Enflasyon niye yüksek, gelirlerimiz neden eriyor, deprem kapıda evlerimiz ne olacak sorularına yanıtlarımızdan önemli bir tanesi iktidarın bizi on yıllarca borçlandıran, geleceğimizi çalan “mega projeleri” ise bunu işçiye, emekçiye, esnafa anlatmak zorunludur. Bu mücadeleye burun kıvıranların durumu kavraması gerek.
Biraz da bizim köy
Bir arada ama ayrı ayrı, şimdiye kadar durumumuz buydu. Bu sistemle derdi olan, sosyalisti, anarşisti bu defa birlikte fikir üretip, ürettiklerimizi alanda uyguluyoruz.

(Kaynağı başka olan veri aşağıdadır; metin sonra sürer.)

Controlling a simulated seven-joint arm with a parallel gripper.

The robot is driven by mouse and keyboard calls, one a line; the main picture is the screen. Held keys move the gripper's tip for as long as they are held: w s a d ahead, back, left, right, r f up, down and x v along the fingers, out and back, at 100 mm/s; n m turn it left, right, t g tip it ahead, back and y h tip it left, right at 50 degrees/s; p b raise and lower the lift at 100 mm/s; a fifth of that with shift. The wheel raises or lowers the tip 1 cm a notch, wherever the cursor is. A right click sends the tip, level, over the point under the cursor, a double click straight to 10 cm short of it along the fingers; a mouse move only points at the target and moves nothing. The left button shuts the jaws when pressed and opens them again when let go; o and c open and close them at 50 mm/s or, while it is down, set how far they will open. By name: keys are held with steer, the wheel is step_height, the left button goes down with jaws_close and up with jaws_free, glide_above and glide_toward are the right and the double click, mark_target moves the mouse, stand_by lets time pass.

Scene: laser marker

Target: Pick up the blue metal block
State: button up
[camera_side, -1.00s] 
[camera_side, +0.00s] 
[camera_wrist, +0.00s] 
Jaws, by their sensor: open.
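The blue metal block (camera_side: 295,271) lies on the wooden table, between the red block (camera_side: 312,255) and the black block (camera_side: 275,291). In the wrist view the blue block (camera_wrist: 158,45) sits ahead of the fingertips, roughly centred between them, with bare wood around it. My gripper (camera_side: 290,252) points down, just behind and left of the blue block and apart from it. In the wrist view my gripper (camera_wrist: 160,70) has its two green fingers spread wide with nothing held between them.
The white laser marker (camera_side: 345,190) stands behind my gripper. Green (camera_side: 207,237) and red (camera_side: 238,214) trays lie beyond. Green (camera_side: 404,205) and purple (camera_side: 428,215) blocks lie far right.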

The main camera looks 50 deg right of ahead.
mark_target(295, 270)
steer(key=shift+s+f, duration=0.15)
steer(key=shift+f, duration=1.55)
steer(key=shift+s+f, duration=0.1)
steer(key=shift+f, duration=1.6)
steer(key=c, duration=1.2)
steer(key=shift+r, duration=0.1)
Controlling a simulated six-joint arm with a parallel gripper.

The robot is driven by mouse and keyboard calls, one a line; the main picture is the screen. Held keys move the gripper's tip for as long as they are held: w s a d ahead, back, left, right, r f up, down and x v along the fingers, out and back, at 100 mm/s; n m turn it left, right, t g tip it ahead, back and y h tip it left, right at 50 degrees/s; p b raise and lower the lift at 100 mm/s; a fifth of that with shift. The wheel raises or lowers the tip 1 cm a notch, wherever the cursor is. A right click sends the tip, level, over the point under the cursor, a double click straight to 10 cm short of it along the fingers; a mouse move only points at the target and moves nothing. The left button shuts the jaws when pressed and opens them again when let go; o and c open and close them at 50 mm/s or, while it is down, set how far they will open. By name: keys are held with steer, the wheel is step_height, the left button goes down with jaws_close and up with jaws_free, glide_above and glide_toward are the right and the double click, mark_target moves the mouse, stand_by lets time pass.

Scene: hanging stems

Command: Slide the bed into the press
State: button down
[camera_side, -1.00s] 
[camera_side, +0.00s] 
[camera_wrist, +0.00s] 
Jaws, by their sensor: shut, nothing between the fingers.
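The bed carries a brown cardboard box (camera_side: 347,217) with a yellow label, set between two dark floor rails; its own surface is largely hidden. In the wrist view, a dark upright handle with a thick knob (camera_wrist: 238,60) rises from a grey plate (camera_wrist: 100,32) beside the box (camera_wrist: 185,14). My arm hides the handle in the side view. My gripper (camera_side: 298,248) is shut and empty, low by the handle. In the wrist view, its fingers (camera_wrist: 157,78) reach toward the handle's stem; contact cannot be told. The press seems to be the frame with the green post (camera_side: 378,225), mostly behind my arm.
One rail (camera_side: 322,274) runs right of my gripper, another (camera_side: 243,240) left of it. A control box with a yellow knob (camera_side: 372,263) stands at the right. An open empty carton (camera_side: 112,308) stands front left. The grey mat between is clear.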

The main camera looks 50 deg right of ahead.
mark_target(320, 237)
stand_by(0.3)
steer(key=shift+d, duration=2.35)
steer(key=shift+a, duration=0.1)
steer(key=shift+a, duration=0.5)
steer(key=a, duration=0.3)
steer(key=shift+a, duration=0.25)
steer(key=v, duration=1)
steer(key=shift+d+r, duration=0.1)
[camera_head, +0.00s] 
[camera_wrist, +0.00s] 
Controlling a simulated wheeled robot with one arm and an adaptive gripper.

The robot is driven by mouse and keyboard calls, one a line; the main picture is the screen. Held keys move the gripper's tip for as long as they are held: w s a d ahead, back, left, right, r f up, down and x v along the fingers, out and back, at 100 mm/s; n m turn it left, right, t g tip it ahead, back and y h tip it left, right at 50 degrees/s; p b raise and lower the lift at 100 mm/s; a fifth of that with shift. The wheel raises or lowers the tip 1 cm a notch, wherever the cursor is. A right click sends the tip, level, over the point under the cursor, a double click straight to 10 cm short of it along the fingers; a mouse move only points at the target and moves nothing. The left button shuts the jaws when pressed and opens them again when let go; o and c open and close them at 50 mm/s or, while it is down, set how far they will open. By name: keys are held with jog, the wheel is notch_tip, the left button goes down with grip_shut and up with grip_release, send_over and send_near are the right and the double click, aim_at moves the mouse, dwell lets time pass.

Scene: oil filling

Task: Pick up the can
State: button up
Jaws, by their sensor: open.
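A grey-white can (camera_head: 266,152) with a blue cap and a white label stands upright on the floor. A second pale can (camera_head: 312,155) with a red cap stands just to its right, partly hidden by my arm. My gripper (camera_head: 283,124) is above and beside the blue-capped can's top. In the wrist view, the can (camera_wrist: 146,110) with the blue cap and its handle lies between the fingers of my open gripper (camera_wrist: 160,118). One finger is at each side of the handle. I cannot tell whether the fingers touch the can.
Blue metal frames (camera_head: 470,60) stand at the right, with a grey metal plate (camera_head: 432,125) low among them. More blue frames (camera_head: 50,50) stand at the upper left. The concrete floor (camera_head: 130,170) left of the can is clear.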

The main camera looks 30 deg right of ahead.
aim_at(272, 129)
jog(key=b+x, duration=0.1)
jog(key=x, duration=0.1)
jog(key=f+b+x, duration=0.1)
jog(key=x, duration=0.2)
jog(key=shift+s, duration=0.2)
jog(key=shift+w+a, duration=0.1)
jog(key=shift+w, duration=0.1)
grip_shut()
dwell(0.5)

Bu yan yana gelişlerimizle birbirimizi, dilimizi de daha iyi tanımış oluyoruz üretmemiz, çalışmamız da her gün birbirimizi daha fazla anladıkça kolaylaşıyor. Bu sinerjinin çok kıymetli olduğunu düşünüyorum, çünkü geleceği değiştirme iradesinin sadece bir yerlerde oluşturulan “birlikteliklerle” olamadığını da deneyimlediğimiz süreçlerden geçtik hepimiz.
Sahada birlikte çalışırken, tartışmak, ortaklaştıklarımızı hayatın içinde sınamak, içinde olduğumuz mücadeleleri de bir step öteye taşımanın yolu. Yol çok dikenli ama bunu becerebilecek irademiz olduğunu düşünüyorum.